-- PROBLEM DESCRIPTION --
Exactly the lines between the line containing "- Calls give" and the line containing "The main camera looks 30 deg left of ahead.", together with those two lines, are to be output.

— START OF STORED DATA —

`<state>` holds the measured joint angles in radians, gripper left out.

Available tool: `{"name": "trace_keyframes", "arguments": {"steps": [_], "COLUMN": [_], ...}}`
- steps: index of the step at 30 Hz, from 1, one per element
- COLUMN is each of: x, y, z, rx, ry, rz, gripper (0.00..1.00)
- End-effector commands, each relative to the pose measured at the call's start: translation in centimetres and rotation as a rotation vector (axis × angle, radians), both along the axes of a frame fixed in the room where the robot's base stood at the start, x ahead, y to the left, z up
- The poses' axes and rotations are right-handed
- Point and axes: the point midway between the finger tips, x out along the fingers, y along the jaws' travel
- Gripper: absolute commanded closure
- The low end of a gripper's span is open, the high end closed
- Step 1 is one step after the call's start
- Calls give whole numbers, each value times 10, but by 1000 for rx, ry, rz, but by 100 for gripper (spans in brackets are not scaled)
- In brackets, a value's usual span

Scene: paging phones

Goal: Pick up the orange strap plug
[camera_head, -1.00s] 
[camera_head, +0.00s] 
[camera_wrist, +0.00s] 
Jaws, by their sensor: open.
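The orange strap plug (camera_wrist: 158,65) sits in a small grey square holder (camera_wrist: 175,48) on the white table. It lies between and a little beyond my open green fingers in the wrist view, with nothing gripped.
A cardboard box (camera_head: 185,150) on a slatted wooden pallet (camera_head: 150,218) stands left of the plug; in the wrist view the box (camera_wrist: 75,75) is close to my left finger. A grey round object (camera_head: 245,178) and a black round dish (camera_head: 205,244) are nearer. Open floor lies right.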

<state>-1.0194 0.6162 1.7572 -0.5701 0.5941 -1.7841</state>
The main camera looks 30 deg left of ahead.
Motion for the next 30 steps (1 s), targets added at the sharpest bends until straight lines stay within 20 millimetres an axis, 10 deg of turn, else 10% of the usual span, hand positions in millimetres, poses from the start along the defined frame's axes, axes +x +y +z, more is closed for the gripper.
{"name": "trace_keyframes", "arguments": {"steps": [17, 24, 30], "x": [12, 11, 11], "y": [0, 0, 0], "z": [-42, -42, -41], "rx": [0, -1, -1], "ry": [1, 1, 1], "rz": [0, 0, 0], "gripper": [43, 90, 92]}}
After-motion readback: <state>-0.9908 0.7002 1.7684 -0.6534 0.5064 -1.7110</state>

— END OF STORED DATA —

-- SOLUTION FOR THIS TASK --
- Calls give whole numbers, each value times 10, but by 1000 for rx, ry, rz, but by 100 for gripper (spans in brackets are not scaled)
- In brackets, a value's usual span

Scene: paging phones

Goal: Pick up the orange strap plug
[camera_head, -1.00s] 
[camera_head, +0.00s] 
[camera_wrist, +0.00s] 
Jaws, by their sensor: open.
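The orange strap plug (camera_wrist: 158,65) sits in a small grey square holder (camera_wrist: 175,48) on the white table. It lies between and a little beyond my open green fingers in the wrist view, with nothing gripped.
A cardboard box (camera_head: 185,150) on a slatted wooden pallet (camera_head: 150,218) stands left of the plug; in the wrist view the box (camera_wrist: 75,75) is close to my left finger. A grey round object (camera_head: 245,178) and a black round dish (camera_head: 205,244) are nearer. Open floor lies right.

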<state>-1.0194 0.6162 1.7572 -0.5701 0.5941 -1.7841</state>
The main camera looks 30 deg left of ahead.

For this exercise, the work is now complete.